Dias atrás morreu o italiano Giacomo Chiapparini, que dedicou a vida a produzir o queijo para nosso deleite na vida. Aos 74 anos, teve o império soterrado com seu corpo por 25 mil rodas de queijo, ao que consta, de 38 quilos cada. Era noite de domingo e pelo visto seus queijos eram sua melhor companhia. Giacomo fazia solitária inspeção de sua fortuna quando uma estante de dez metros de altura, repleta de queijos, desabou, derrubando as demais estantes feito dominó.
O queijeiro Giacomo e sua trágica morte despertaram-me um turbilhão de pensamentos sobre fatalidade e ironia. Também, e principalmente, sobre o quanto dedicamos a vida a produzir algo do qual por infortúnio podemos nos vitimizar ou, ao menos, mudar no curso das circunstâncias. O sucesso traz sempre um risco. É preciso estar seguro daquilo a que se dedica e usufrui, pois um dia, por uma simples prateleira, tudo pode se por a perder.
Cada um a sua maneira se dedica a um queijo na vida. É isso que nos dá sentido, mas havemos de estar atentos na escolha que fazemos e distinguir a tipologia ao que nos entregamos. Na Itália há umas 30 variedades de queijos. Alguns mais suaves, outros mais fortes, de sabores variados. Cada um harmonizando melhor com este ou aquele vinho.
Lembrei-me do aclamado livro ‘Quem mexeu no meu queijo’, de Spencer Johnson. Dois ratos e dois duendes que vivem num labirinto repleto de queijos. Diariamente os quatro percorrem os caminhos para achar um tal Ponto C, onde sempre há queijos para sua fome. Vivem uma rotina de percorrer as alternativas daquele labirinto que, às vezes, leva a um beco sem saída.
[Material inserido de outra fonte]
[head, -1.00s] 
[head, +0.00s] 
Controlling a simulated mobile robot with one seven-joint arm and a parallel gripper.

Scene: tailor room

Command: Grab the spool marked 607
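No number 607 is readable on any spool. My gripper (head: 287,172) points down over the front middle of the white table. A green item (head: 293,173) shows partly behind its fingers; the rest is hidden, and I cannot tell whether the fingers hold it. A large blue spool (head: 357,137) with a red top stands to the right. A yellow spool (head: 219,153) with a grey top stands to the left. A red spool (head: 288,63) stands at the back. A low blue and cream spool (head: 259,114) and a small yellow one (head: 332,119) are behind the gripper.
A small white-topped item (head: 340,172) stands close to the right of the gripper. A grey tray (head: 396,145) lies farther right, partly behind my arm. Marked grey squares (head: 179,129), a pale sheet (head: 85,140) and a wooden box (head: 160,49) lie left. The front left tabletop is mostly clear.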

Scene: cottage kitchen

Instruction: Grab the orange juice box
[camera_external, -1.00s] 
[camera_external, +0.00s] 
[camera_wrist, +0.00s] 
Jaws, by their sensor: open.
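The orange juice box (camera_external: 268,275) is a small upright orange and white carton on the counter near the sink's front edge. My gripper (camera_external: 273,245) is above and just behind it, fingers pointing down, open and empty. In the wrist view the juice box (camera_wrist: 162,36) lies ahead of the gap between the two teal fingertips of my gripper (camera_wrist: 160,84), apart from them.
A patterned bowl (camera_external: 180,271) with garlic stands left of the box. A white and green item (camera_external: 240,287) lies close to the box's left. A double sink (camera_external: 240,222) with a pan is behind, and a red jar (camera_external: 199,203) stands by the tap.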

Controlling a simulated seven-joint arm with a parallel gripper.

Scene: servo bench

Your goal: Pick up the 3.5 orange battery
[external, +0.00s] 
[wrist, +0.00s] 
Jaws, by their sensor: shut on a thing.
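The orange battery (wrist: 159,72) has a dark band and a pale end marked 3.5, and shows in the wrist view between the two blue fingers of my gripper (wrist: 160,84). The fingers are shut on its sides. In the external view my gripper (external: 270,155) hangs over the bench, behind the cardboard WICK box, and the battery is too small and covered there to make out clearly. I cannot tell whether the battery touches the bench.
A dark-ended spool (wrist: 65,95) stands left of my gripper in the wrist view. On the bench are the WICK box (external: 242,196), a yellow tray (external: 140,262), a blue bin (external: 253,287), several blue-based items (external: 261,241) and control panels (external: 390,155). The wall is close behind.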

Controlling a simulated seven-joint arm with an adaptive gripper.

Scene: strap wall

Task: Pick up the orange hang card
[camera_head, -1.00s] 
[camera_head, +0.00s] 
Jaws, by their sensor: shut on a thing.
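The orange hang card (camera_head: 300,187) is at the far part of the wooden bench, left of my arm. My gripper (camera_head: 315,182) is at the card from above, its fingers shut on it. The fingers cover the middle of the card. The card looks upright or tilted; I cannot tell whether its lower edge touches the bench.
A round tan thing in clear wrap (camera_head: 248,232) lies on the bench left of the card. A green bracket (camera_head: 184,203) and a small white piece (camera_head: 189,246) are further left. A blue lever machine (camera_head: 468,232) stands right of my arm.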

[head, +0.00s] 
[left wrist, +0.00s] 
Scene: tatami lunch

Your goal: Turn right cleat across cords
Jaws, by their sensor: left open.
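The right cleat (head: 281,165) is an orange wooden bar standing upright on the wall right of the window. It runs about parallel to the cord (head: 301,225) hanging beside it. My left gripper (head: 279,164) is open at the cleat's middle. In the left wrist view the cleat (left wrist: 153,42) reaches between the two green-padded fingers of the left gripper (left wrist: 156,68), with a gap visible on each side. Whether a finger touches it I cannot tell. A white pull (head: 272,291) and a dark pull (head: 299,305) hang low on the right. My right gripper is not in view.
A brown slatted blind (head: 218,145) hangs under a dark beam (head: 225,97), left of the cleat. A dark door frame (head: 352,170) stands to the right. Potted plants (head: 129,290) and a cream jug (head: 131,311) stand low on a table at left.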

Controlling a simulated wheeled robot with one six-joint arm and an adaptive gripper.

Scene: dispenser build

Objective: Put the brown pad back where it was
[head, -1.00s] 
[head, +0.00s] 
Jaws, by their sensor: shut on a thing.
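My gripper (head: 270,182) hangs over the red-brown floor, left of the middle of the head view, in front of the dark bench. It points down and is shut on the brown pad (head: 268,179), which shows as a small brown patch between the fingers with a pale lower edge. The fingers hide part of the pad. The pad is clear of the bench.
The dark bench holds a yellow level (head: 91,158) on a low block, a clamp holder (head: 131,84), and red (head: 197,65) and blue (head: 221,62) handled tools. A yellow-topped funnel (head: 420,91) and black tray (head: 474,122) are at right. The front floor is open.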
Mas tudo se sucede bem com algum esforço aparente. Até que um belo dia, os ratos se dão conta de que não há mais queijo no Ponto C. Astutos, já vinham percebendo mudanças naquele mundo em que vivem e não perdem tempo em se debruçar na busca de alternativa, até que acham um espetacular Ponto N, repleto de um queijo tipo manjar dos deuses.
Os duendes, ao contrário, surpreendidos pela ausência do sustento, ficam chocados e põem-se a lamentar a má sorte. Tão acomodados que estavam, acordavam tarde, seguros da existência daquele queijo que não sabiam quem colocava ali, mas do qual se sentiam donos.
Um dos duendes, recomposto do choque e desafiado por pensar na esperteza dos ratos que teriam se dado bem, criou ânimo para buscar nova fonte de queijo. Seu parceiro, porém, ainda ficou reclamando quem havia mexido no seu queijo e pôs-se a aguardar que alguém repusesse o estoque para ele.
A fábula fez-me pensar na dimensão dessa metáfora, até que, buscando me informar melhor sobre o trágico fim do velho queijeiro, li que seus herdeiros, ainda perplexos, sem saber o que fazer com tanta mercadoria, de valor estimado de 7,7 milhões de dólares, estão em busca de quem compre.
Aparentemente o velho Giacomo, tão dedicado aos queijos, não se preocupou em criar ratos, talvez por achá-los incompatíveis com seu tesouro. E parece ter criado apenas duendes, agora brigando com a sorte.